MCI Raising Rates With Rivals
NEW YORK — MCI Communications Corp., the nation’s second-largest long-distance company, is raising rates along with AT&T; Corp. and Sprint Corp. as the companies try to boost profits ahead of wide-open competition in the U.S. phone market.
AT&T; had said earlier this week that it will raise basic long-distance rates by 5.9%, effective Sunday, to cover increased costs for customer service and for enhancing its phone network to handle services such as new calling programs and Internet access. MCI had also filed with the Federal Communications Commission to boost rates 4.9%, also on Sunday, a spokesman said Friday.
Sprint Corp. raised rates by 2% earlier this month, also in an FCC filing.
The moves come as the long-distance carriers prepare for competition from deep-pocketed regional Bells in the $70-billion-a-year U.S. long-distance market, and try to stave off smaller competitors.

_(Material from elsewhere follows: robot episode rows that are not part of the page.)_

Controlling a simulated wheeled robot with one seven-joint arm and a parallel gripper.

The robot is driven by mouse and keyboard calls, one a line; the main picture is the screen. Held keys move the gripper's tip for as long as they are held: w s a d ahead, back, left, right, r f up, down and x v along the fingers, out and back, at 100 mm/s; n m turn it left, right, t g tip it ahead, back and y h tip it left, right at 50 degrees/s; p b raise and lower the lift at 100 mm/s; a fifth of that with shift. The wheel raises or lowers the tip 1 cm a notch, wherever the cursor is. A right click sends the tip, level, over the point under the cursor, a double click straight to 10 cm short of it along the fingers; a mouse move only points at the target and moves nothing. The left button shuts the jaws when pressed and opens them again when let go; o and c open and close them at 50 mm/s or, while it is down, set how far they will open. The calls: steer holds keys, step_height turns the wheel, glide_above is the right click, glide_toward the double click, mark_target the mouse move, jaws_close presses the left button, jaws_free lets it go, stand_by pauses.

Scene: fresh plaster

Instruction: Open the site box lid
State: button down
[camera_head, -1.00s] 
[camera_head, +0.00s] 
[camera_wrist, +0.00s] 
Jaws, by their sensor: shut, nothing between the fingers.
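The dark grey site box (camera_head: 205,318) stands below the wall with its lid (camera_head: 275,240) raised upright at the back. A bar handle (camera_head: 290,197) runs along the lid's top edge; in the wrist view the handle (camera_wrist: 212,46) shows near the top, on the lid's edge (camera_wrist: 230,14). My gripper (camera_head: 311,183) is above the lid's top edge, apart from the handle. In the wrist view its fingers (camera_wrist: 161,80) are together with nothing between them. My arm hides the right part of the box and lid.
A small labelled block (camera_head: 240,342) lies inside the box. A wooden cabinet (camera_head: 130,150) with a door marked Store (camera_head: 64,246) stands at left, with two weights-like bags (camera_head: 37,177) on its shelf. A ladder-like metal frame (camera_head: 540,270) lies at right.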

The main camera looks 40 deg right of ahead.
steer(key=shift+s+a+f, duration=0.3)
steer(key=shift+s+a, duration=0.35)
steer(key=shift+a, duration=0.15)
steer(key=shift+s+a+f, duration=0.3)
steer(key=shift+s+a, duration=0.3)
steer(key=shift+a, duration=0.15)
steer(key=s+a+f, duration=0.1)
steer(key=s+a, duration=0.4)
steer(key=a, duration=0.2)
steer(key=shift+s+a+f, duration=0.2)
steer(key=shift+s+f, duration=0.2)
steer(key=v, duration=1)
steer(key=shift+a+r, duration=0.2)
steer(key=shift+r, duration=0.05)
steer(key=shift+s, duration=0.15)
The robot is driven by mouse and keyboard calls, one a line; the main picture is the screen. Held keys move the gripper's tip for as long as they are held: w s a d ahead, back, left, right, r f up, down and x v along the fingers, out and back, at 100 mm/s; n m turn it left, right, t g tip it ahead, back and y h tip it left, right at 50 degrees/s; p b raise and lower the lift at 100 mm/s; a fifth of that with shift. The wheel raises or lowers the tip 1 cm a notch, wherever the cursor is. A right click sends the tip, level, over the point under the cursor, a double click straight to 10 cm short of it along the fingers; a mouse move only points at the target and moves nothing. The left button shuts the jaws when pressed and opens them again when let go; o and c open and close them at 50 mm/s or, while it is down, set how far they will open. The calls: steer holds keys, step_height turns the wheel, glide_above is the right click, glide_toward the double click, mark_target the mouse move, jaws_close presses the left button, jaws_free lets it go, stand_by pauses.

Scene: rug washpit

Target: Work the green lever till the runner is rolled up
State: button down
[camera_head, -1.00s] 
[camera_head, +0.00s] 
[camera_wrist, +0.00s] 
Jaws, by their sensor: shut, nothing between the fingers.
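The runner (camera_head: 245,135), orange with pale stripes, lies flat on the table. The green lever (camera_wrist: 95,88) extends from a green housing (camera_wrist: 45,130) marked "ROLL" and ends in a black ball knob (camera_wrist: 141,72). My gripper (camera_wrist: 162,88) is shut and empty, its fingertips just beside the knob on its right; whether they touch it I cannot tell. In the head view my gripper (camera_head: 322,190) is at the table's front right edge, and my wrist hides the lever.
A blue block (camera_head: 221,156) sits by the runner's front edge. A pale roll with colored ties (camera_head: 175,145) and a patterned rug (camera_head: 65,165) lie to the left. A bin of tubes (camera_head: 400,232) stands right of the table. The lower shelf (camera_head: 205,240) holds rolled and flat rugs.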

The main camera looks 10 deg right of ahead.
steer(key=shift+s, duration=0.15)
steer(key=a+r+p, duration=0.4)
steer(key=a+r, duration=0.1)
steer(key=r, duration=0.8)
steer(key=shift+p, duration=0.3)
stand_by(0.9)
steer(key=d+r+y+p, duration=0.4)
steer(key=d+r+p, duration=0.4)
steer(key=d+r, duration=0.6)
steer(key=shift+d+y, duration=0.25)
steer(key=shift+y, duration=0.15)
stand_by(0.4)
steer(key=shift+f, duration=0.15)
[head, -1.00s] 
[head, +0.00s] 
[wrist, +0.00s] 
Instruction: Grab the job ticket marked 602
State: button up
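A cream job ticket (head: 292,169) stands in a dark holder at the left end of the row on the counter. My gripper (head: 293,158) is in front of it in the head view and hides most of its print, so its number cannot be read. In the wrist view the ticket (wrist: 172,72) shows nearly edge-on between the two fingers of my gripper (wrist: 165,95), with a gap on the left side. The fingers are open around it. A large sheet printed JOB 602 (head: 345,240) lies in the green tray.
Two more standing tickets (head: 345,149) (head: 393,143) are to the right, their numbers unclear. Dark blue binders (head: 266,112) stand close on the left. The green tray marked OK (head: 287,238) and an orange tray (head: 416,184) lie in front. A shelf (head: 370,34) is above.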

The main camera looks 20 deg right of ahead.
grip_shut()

“It’s an opportunity to pad margins a bit,” said Brian Adamik, a telecommunications analyst at the Yankee Group, a Boston research firm. “Carriers are bulking up before a possible price war” when the long-distance market has more and bigger companies involved.
Adamik says he expects long- distance rates to rise 10% to 15% before the Baby Bells get into the market, which may not happen until 1998.
AT&T;’s rate increase could raise the average phone bill of a customer by 60 cents a month, the company said Wednesday.
AT&T; shares rose 25 cents to close at $39.25. MCI rose 25 cents to $30.50 and Sprint rose 25 cents to $41.875.
The rate increases, the largest in recent years, will mainly affect customers who aren’t already on an AT&T; or MCI discount-calling program. They also come at the start of the busiest calling season--the weeks between Thanksgiving and New Year’s Day.
AT&T;’s rate hike actually follows that of MCI, which filed with the FCC for its increase on Nov. 1 without announcing it publicly.
Analysts said AT&T; and MCI can get away with the price increases because many of their customers, who are charged basic rates, don’t examine their bills as closely as those who choose discount plans, and are the ones least likely to switch long-distance carriers.